What is asked:
Review the lines that follow and copy each one that contains the word "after".
* * * * * * *
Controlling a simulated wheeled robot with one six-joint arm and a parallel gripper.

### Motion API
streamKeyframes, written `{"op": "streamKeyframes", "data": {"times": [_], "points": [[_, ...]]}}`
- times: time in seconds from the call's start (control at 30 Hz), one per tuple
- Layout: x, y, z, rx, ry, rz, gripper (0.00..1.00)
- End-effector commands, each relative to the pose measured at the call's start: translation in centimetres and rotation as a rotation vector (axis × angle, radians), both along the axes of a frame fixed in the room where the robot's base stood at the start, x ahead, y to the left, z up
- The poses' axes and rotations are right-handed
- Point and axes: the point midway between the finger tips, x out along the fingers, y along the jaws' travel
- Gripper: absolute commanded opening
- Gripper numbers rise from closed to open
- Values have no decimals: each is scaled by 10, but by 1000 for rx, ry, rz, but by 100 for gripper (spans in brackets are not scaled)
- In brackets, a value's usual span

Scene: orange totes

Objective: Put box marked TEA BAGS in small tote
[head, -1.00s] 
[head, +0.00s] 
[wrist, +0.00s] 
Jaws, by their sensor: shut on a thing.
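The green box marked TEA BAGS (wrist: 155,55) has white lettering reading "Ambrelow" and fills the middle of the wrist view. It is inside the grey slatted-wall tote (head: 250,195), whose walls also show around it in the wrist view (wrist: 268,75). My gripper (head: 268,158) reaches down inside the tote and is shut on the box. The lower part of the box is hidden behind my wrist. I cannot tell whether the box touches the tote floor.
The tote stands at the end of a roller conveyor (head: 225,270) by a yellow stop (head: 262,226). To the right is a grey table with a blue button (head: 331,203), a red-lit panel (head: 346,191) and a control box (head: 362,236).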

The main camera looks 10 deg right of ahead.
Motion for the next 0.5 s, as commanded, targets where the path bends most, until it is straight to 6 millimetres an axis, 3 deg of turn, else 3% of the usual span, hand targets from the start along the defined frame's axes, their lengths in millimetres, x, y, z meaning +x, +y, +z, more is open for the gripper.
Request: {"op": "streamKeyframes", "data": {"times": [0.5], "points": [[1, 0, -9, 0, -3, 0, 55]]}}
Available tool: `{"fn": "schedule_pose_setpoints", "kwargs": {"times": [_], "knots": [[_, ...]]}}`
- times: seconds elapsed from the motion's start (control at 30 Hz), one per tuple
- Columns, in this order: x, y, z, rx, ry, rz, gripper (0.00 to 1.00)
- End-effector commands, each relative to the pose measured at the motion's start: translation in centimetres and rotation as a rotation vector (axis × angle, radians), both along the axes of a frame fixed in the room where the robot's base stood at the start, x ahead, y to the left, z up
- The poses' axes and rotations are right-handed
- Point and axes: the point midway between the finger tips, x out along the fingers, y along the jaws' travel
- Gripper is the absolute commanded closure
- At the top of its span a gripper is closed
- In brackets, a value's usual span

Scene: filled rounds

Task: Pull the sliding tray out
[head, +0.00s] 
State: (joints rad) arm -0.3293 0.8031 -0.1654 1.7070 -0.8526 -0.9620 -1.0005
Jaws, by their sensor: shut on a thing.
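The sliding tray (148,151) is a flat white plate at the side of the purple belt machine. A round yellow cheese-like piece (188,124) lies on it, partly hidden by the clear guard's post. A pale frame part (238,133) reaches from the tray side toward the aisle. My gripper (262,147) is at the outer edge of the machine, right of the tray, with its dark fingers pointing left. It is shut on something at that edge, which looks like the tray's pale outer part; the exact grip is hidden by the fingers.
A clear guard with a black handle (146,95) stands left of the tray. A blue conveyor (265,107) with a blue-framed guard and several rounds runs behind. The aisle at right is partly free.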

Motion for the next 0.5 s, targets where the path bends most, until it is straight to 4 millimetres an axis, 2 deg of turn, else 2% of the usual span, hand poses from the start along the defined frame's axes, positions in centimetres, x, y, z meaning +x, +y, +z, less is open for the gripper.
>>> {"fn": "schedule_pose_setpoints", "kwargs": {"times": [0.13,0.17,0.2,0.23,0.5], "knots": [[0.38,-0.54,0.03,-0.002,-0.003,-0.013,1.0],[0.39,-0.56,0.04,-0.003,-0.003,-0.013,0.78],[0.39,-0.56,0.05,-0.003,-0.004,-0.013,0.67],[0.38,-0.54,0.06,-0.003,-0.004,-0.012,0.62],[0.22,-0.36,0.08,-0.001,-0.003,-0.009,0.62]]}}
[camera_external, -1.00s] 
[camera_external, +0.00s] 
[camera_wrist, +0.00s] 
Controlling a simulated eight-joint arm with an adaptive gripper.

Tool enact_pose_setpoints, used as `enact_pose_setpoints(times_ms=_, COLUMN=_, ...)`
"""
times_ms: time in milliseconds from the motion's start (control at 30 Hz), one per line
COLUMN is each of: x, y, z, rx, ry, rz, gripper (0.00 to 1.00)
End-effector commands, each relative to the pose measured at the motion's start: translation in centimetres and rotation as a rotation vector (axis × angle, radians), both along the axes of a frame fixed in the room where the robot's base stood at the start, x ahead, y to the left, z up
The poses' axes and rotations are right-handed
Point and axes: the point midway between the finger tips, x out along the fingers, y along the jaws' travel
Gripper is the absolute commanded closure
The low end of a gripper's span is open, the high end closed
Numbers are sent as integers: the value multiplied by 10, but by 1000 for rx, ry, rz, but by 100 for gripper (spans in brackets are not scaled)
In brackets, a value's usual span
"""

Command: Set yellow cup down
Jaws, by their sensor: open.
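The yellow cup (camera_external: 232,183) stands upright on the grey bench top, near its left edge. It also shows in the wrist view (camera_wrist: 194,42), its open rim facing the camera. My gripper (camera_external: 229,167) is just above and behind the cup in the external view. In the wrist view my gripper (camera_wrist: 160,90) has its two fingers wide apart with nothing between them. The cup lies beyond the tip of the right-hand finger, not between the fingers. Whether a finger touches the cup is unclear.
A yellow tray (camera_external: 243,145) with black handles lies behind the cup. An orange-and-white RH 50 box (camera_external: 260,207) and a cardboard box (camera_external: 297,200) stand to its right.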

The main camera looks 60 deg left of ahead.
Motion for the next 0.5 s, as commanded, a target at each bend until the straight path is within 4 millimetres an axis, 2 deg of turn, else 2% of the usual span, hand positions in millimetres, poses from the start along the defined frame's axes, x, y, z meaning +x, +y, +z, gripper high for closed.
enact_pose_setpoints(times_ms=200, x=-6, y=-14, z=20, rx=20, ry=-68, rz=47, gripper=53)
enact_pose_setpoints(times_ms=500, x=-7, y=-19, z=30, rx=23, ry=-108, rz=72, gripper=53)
* * * * * * *
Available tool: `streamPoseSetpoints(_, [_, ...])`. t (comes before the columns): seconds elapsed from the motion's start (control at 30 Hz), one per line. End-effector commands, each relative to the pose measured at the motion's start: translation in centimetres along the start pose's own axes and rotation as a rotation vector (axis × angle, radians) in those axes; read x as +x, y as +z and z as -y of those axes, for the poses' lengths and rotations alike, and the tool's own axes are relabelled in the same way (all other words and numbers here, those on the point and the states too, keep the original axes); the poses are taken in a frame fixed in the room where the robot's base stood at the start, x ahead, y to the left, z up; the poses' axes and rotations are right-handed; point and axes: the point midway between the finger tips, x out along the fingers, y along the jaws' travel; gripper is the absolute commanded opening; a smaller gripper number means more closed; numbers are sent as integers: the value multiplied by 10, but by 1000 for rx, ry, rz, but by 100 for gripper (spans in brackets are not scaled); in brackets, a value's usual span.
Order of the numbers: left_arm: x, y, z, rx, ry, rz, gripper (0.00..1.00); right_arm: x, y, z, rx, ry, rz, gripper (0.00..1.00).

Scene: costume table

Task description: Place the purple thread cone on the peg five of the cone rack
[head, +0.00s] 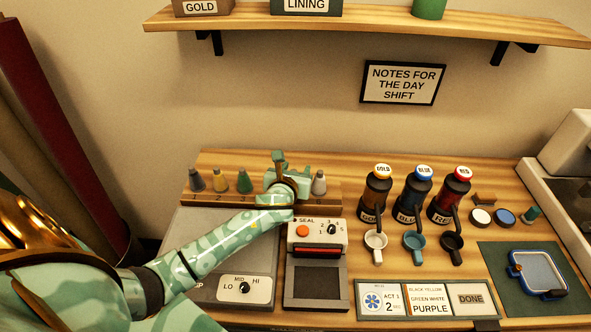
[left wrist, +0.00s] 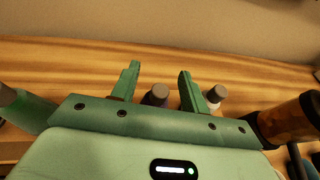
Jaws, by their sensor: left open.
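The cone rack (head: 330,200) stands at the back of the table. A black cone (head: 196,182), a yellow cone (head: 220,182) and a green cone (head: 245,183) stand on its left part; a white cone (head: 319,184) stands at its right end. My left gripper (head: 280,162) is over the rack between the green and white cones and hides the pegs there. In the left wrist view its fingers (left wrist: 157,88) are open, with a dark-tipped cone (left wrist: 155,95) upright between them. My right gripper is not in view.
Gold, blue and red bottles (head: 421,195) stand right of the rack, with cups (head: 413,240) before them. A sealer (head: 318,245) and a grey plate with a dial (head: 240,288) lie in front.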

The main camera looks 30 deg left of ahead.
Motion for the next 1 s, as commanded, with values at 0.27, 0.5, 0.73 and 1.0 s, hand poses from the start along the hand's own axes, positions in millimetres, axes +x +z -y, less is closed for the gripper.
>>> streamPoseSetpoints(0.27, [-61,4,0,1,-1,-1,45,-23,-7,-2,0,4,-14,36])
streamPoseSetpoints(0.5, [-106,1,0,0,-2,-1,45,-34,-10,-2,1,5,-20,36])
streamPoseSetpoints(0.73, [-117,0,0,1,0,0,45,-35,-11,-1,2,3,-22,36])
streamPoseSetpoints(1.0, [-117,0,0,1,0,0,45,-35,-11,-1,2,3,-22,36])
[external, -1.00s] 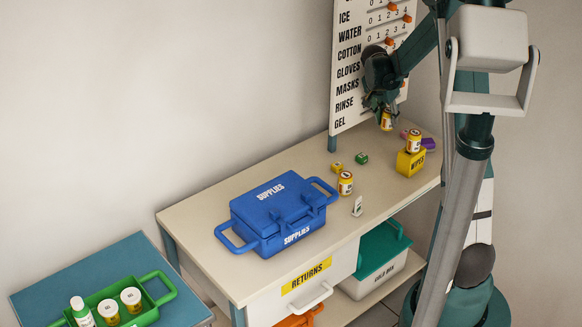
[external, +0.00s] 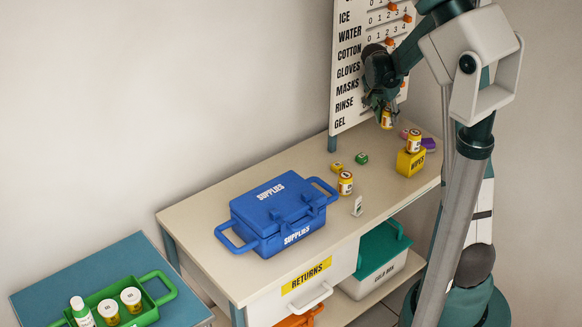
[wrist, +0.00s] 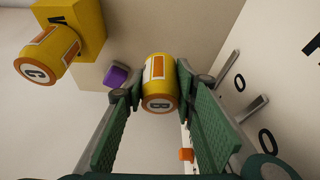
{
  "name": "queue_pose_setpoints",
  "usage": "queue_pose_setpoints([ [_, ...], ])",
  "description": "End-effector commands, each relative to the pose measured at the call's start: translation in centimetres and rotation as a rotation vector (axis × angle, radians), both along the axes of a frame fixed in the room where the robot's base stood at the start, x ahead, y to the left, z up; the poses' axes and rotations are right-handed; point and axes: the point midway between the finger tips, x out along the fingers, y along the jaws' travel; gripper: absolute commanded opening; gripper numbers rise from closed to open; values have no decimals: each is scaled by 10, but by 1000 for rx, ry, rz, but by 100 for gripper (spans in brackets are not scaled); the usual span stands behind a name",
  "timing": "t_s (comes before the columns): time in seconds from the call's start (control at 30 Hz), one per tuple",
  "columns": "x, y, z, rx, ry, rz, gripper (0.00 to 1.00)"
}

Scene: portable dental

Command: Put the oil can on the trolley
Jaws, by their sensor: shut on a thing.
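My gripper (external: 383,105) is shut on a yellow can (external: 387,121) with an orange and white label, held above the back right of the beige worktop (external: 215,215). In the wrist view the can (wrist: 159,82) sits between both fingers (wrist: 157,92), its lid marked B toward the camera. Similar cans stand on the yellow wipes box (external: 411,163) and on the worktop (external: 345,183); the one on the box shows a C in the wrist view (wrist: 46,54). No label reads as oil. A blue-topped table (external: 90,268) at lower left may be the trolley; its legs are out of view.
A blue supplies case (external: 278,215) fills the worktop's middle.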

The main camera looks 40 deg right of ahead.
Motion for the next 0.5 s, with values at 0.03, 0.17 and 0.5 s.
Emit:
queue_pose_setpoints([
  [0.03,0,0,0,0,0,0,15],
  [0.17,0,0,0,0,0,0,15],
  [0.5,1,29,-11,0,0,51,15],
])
* * * * * * *
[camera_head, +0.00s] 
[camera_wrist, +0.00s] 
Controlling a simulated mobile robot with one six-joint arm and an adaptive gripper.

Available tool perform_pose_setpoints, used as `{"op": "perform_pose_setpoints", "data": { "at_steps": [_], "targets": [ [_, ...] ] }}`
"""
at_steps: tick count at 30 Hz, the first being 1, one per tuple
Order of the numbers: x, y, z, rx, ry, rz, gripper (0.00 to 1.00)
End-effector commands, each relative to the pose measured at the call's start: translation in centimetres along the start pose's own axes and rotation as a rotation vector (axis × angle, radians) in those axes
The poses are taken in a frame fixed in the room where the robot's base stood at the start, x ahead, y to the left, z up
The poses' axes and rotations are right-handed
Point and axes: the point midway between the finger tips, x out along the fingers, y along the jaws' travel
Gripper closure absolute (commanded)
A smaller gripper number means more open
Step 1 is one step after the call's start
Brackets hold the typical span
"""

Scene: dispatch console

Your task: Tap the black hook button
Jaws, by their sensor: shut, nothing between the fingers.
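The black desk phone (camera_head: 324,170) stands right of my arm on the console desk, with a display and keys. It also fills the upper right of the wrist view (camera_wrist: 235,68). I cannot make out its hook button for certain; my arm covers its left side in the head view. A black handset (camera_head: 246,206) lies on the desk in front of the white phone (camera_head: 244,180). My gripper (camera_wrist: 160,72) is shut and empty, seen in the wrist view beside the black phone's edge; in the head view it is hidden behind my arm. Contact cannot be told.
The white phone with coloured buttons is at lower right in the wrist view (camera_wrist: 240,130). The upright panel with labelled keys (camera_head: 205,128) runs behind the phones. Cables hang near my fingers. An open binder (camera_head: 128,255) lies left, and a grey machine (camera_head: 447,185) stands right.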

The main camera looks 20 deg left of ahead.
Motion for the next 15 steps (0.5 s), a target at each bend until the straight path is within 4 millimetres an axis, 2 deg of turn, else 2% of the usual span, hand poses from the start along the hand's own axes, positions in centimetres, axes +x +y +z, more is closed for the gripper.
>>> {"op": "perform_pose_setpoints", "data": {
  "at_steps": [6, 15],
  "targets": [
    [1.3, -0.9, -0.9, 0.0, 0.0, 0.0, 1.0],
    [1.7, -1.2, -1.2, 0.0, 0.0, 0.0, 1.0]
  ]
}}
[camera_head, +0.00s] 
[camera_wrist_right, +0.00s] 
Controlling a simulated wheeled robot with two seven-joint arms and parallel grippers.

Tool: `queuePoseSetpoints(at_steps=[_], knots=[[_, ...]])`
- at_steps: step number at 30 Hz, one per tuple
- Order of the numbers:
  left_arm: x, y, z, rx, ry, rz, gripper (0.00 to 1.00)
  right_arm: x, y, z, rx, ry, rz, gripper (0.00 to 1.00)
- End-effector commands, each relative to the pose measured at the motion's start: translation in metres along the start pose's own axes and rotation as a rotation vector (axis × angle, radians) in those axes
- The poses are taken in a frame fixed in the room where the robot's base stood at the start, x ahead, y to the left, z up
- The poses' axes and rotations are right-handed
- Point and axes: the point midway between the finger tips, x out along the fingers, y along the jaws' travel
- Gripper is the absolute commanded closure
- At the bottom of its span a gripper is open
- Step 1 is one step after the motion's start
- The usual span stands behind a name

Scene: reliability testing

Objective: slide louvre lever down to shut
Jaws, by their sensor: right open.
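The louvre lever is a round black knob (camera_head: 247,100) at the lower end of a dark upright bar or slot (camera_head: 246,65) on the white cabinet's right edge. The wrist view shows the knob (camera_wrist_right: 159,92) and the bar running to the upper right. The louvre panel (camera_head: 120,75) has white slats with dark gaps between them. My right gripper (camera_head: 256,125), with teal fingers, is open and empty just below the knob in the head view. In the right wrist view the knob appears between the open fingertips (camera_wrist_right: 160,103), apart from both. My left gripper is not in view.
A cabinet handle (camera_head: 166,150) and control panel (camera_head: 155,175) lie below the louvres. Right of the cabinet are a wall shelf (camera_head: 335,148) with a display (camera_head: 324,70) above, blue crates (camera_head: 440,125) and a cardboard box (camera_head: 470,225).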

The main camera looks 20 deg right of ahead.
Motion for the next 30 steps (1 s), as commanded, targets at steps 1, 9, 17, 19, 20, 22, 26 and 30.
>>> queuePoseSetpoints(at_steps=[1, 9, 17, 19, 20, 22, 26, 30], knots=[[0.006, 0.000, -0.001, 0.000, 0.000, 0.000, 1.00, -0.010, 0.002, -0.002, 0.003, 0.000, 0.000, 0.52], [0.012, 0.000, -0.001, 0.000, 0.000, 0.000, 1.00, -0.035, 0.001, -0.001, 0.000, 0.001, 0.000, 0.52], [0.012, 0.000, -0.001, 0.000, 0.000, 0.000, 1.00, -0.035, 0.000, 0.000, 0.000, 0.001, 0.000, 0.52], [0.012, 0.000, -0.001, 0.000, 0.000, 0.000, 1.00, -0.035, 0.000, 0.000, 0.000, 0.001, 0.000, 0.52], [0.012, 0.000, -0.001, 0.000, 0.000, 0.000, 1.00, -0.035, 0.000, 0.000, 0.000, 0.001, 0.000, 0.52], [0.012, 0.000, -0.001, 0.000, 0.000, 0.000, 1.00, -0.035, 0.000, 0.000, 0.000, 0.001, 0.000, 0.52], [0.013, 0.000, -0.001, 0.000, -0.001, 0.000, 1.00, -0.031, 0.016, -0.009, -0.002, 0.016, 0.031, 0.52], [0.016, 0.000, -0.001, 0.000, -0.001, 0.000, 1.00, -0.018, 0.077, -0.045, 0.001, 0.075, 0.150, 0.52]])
* * * * * * *
Task answer:
Step 1 is one step after the call's start
- Step 1 is one step after the motion's start

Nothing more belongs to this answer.